### Challenge
Using the listing below, please gather every line containing the word "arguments".

### Given entries

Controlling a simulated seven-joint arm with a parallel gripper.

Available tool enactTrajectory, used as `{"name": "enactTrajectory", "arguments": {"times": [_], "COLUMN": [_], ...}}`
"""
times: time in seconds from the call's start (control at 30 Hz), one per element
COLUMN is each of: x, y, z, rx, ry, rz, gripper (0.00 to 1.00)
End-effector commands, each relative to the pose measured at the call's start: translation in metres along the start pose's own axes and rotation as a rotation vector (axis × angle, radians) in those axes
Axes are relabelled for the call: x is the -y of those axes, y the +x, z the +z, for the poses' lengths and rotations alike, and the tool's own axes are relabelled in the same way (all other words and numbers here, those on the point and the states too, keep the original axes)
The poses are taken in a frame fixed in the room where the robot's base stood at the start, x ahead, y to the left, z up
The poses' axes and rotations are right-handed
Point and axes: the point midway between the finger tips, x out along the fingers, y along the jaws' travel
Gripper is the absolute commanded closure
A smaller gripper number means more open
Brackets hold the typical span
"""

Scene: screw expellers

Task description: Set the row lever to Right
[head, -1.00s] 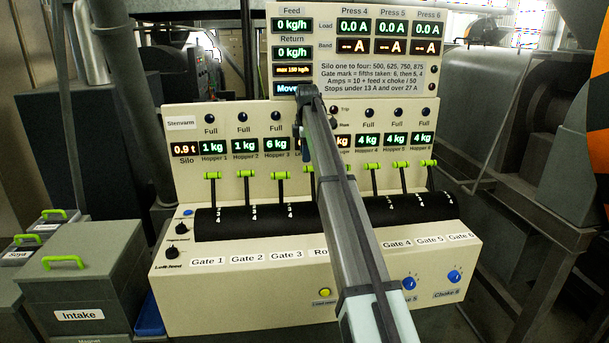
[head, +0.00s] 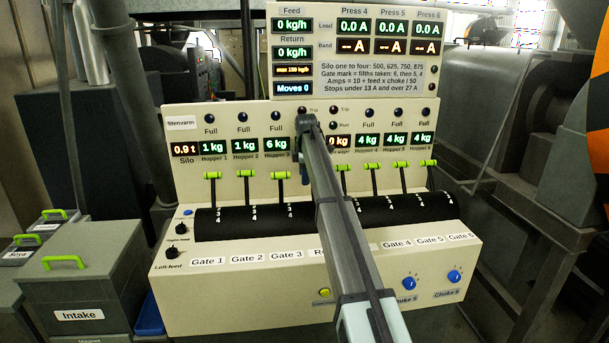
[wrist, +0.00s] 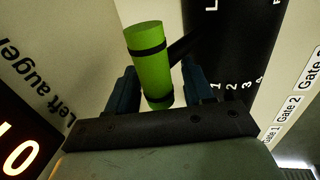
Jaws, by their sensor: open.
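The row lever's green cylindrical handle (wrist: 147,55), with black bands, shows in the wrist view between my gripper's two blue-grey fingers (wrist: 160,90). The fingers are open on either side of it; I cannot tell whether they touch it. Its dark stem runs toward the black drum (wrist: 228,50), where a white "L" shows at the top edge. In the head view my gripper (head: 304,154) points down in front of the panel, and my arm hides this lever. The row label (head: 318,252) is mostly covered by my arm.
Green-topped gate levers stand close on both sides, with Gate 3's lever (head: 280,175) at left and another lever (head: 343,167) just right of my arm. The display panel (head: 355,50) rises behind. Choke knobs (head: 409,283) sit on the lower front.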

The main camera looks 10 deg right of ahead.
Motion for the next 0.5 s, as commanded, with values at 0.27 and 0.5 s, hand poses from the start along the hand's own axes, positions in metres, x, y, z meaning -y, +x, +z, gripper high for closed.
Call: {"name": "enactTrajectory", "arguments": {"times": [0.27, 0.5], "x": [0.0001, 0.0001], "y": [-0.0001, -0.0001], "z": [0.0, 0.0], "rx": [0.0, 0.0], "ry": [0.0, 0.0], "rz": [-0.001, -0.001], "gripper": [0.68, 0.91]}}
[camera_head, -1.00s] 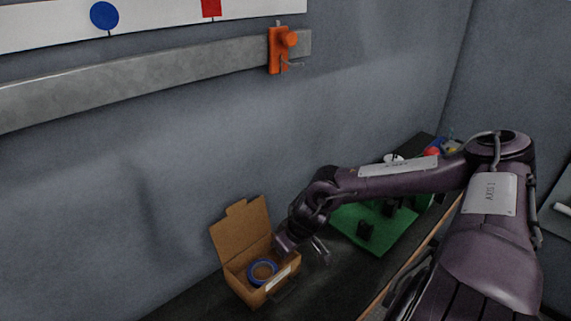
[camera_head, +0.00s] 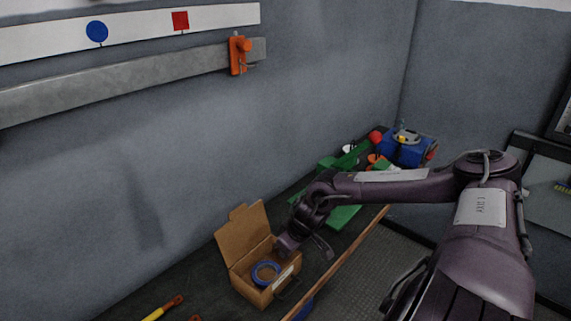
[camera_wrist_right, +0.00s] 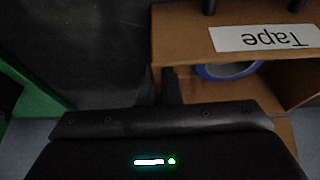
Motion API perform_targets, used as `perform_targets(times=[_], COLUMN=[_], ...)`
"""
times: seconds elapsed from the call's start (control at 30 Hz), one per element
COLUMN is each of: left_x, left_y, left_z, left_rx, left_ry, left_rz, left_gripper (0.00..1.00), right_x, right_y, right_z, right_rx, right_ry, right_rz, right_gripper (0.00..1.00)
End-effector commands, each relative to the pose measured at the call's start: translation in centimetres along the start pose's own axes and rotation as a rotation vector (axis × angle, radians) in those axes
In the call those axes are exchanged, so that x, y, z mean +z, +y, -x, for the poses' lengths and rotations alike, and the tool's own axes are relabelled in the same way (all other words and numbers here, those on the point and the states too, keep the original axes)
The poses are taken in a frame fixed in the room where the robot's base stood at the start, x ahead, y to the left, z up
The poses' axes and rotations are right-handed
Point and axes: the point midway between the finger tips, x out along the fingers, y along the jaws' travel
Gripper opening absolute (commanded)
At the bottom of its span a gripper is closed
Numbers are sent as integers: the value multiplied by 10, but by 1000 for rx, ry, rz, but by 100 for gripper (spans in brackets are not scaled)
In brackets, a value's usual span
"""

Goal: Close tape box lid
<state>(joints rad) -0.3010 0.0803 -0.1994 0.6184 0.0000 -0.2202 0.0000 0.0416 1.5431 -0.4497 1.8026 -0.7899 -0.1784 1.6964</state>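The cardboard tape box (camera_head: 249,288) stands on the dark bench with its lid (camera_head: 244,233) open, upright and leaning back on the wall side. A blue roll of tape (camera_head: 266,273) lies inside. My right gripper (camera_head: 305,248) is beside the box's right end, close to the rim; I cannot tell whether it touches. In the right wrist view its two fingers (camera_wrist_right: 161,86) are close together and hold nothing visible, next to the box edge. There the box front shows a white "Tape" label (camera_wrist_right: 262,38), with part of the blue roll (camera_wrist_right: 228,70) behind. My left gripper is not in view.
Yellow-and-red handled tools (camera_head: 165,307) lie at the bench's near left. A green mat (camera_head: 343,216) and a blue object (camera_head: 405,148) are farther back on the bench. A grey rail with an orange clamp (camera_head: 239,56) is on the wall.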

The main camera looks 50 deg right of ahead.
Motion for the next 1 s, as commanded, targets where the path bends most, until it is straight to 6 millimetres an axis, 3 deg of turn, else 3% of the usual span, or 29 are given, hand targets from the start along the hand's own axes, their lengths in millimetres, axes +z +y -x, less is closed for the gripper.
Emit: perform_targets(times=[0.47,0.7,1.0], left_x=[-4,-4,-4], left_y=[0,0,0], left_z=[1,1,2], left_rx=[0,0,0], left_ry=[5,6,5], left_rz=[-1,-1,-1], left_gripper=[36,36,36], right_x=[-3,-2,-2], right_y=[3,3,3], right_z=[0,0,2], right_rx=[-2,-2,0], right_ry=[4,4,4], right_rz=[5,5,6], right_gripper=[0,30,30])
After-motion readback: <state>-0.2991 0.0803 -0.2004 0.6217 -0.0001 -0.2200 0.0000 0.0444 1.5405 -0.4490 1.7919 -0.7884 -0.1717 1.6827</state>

---

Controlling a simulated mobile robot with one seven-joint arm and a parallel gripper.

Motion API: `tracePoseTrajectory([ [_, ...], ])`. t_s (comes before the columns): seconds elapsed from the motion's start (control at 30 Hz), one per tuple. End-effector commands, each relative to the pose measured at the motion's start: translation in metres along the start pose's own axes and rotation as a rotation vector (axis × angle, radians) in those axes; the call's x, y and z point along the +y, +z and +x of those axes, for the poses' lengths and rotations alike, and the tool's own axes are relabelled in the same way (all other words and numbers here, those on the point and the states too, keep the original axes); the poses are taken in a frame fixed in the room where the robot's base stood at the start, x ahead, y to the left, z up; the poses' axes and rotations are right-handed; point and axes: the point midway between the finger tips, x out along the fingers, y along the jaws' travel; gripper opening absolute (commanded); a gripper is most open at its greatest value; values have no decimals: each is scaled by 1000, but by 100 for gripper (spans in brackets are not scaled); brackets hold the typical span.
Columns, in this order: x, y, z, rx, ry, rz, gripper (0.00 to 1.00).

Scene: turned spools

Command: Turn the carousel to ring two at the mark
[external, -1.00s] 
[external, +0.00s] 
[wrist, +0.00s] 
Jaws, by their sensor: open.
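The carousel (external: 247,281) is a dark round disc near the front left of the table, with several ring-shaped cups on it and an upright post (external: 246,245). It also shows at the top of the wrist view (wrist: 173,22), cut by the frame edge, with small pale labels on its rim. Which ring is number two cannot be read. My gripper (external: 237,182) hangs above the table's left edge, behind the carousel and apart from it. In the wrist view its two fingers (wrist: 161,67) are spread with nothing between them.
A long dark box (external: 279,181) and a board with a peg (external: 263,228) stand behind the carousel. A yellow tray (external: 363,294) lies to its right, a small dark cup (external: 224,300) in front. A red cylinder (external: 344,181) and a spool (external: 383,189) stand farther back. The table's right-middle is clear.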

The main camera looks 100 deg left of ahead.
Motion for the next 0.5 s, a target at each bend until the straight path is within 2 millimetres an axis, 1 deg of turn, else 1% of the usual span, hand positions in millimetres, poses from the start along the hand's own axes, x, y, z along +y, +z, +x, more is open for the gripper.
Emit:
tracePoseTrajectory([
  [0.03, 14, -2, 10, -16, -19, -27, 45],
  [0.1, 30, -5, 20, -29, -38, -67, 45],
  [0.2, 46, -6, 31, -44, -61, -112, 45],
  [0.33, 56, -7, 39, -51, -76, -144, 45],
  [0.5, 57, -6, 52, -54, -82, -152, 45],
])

### Task solution
Available tool enactTrajectory, used as `{"name": "enactTrajectory", "arguments": {"times": [_], "COLUMN": [_], ...}}`
Call: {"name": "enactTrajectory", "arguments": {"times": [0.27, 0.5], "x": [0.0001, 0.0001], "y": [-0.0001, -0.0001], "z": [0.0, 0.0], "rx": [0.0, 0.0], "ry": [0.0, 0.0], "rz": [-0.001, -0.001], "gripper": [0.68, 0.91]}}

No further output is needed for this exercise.